**Task to complete**
Pictures must not be retyped. Return exactly the lines from the one with "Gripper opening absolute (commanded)" through the one with "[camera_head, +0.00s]", both included, and no others.

⟨

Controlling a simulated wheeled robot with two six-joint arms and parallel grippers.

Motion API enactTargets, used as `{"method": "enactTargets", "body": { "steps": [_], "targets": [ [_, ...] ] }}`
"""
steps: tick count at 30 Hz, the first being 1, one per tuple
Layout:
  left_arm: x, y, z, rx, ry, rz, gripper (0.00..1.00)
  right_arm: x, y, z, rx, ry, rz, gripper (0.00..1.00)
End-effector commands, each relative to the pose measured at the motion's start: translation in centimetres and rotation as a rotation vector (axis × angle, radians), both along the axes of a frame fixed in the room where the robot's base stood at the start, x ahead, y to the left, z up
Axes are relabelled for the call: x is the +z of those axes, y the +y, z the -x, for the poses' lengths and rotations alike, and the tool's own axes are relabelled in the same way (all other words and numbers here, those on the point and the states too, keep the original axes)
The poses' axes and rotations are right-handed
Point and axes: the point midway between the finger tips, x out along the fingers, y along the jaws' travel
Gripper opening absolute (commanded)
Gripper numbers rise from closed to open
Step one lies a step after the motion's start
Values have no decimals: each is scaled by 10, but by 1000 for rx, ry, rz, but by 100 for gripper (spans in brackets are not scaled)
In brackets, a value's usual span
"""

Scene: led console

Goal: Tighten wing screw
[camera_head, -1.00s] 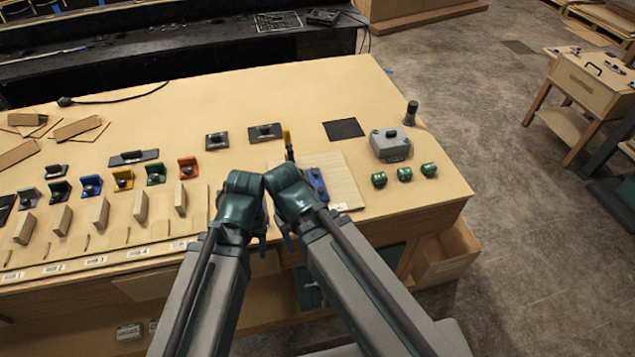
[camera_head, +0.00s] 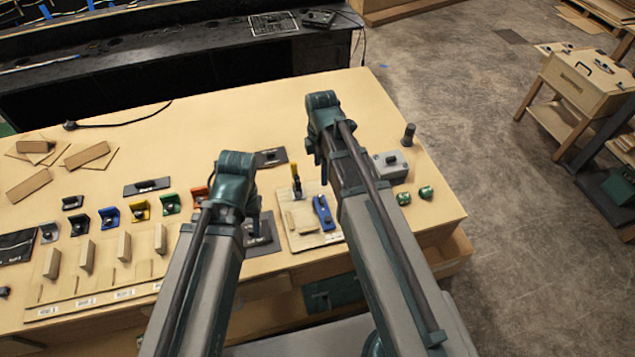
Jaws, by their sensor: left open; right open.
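A pale wooden board (camera_head: 294,241) lies near the front right of the table. It carries a blue clamp-like part (camera_head: 323,212) and an upright yellow-handled piece (camera_head: 295,180). I cannot make out which small part is the wing screw. My left gripper (camera_head: 252,228) is open, left of the board and above a dark plate (camera_head: 266,243), which it partly covers. My right gripper (camera_head: 316,155) is open, above the table just beyond the board. Neither gripper is seen holding anything.
Coloured brackets, such as a yellow one (camera_head: 140,210), stand in a row at left behind upright wooden blocks (camera_head: 124,247). A grey box (camera_head: 390,166), a dark cylinder (camera_head: 409,134) and green knobs (camera_head: 425,192) are at right. The table's back middle (camera_head: 230,125) is clear.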

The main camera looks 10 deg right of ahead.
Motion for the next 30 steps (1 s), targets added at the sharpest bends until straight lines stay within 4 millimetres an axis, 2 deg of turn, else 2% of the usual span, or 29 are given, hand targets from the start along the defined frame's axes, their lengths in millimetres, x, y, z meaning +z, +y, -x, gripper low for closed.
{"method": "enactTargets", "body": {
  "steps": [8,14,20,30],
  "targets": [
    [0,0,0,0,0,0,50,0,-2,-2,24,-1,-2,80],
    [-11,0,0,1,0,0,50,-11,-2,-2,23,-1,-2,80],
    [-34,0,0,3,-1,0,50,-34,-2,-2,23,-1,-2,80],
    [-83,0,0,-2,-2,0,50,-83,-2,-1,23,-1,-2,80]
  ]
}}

⟩

**Solution to the problem**
Gripper opening absolute (commanded)
Gripper numbers rise from closed to open
Step one lies a step after the motion's start
Values have no decimals: each is scaled by 10, but by 1000 for rx, ry, rz, but by 100 for gripper (spans in brackets are not scaled)
In brackets, a value's usual span
"""

Scene: led console

Goal: Tighten wing screw
[camera_head, -1.00s] 
[camera_head, +0.00s] 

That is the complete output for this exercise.